On the 4th day of May, 1853, the plaintiff and defendant entered into a contract, by which the plaintiff was employed to draw plans, sections, elevations, c., and to superintend the progress of a new dwelling house which the defendant intended to build in the city of New York, and for which drawings and superintendence the defendant agreed to pay the plaintiff the sum of five hundred dollars, at the stages of the work in the agreement specified. The referee, before whom the case was tried, found in favor of *Page 371 the plaintiff for the amount of his claim, and in substance, that he had faithfully performed the service agreed to be performed on his part. Judgment was entered upon his report. On an appeal to the General Term of the Superior Court of the city of New York, this judgment, it is recited in the order of reversal, was reversed upon questions of fact. The plaintiff appeals to this court from this judgment of the General Term.
Each party claims to be entitled to a judgment upon the facts as exhibited on the trial before the referee. The referee agreed with the plaintiff in his view of the case; while the General Term concurred in the defendant's view.
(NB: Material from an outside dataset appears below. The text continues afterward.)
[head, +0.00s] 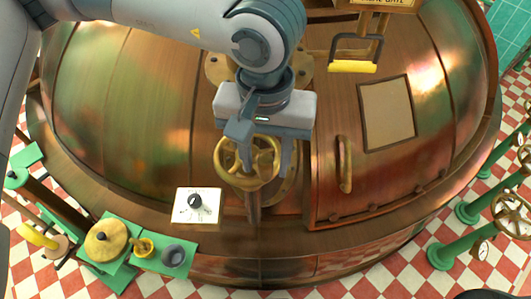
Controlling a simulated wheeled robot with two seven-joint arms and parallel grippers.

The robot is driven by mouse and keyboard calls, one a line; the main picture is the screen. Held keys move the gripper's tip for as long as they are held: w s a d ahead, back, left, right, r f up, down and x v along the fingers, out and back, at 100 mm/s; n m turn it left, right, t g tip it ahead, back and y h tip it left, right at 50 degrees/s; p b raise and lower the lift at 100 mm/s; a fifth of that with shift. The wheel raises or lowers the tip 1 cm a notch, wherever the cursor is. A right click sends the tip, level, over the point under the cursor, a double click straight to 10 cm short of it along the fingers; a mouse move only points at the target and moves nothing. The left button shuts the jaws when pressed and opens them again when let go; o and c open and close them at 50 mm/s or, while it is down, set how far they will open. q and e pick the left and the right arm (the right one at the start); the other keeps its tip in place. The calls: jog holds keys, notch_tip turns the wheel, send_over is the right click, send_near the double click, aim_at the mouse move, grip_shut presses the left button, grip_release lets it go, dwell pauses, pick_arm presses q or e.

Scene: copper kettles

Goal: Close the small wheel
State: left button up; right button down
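The small wheel (221,166) is a brass-yellow handwheel on a stem at the front of the copper kettle (120,90). My left gripper (264,153) comes down over it from above. Its two fingers are spread apart, one over the wheel's upper left part and one by its right side. They overlap the wheel in the picture, and I cannot tell whether they touch it. Part of the wheel's upper rim is hidden behind the gripper. My right gripper is not in view.
A hatch with a vertical brass handle (345,164) is to the right. A yellow-gripped lever (353,67) is above it. Green fittings (105,240) stand lower left; a larger handwheel (512,212) stands far right.

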The first question that arises here, is as to the extent to which this court may examine the facts, and by what principles it is to be governed in deciding upon them. The rule is furnished by section 272 of the Code as amended by chapter 459 of the Laws of 1860. "If the judgment be reversed at the General Term, and a new trial ordered, it shall not be deemed to have been reversed on questions of fact unless so stated in the judgment of reversal; and in that case the question whether the judgment should have been reversed, either upon questions of fact or of law, shall be open to review in the Court of Appeals." The whole case upon the facts is thus presented to this court for review, and this court is to determine "whether the judgment should have been reversed" upon the questions of fact. The respondent seeks to limit this power of review by a reference to the opinion of Judge COMSTOCK in Hoyt v. Thompson's Executor (19 N.Y., 207, 212). The remarks of the learned judge in that case are not applicable here. That case was decided and the opinion pronounced in June, 1859, while the section we are now construing was not passed until 1860. The previous statute gave no such power as was given by the amended Code of 1860. It seems clear that upon the present law, the case is open to an examination of the facts here, and that we are called upon to decide whether the judgment of the Superior Court, reversing the judgment below upon the facts, was correct. *Page 372
The referee found that the plaintiff bestowed as much time as was necessary in superintending the building, and that the variations from the plan were not caused by carelessness, negligence or inattention on his part. If these facts existed, the plaintiff was entitled to recover. It is not certain that the General Term held that these facts did not exist. They say: "It appears to us, upon the testimony now presented in the case, that whatever may have been the deserved and general reputation of the plaintiff, and however strong the evidence of his giving such supervision as is ordinarily bestowed by architects, there was a failure in one particular, which is sufficient to defeat his action for the balance of his compensation." I assume, however, that they mean to say, that he did not give that supervision to the building which his duty required, and will examine the case on that theory.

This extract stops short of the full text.